-- Task statement --
Retype the listing that follows, word for word.

-- Source data --

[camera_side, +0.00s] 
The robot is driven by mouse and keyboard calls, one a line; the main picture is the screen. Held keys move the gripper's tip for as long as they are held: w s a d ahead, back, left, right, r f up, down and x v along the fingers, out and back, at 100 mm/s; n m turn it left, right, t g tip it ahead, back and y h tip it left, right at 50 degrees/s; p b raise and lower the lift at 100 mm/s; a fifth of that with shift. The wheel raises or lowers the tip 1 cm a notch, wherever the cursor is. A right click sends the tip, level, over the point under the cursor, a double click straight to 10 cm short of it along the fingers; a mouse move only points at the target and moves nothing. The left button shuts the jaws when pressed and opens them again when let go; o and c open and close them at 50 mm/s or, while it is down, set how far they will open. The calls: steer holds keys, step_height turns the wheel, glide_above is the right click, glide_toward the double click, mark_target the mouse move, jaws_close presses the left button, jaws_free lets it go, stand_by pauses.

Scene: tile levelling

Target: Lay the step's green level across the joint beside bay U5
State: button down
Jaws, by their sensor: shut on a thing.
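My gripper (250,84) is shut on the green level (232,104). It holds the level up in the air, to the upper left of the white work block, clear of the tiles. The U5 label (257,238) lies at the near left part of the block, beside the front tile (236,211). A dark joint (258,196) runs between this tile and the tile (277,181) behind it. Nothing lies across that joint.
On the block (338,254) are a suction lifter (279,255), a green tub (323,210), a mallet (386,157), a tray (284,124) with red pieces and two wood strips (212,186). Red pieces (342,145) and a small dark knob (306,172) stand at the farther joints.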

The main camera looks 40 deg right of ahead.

-- Result --
[camera_side, +0.00s] 
The robot is driven by mouse and keyboard calls, one a line; the main picture is the screen. Held keys move the gripper's tip for as long as they are held: w s a d ahead, back, left, right, r f up, down and x v along the fingers, out and back, at 100 mm/s; n m turn it left, right, t g tip it ahead, back and y h tip it left, right at 50 degrees/s; p b raise and lower the lift at 100 mm/s; a fifth of that with shift. The wheel raises or lowers the tip 1 cm a notch, wherever the cursor is. A right click sends the tip, level, over the point under the cursor, a double click straight to 10 cm short of it along the fingers; a mouse move only points at the target and moves nothing. The left button shuts the jaws when pressed and opens them again when let go; o and c open and close them at 50 mm/s or, while it is down, set how far they will open. The calls: steer holds keys, step_height turns the wheel, glide_above is the right click, glide_toward the double click, mark_target the mouse move, jaws_close presses the left button, jaws_free lets it go, stand_by pauses.

Scene: tile levelling

Target: Lay the step's green level across the joint beside bay U5
State: button down
Jaws, by their sensor: shut on a thing.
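My gripper (250,84) is shut on the green level (232,104). It holds the level up in the air, to the upper left of the white work block, clear of the tiles. The U5 label (257,238) lies at the near left part of the block, beside the front tile (236,211). A dark joint (258,196) runs between this tile and the tile (277,181) behind it. Nothing lies across that joint.
On the block (338,254) are a suction lifter (279,255), a green tub (323,210), a mallet (386,157), a tray (284,124) with red pieces and two wood strips (212,186). Red pieces (342,145) and a small dark knob (306,172) stand at the farther joints.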

The main camera looks 40 deg right of ahead.

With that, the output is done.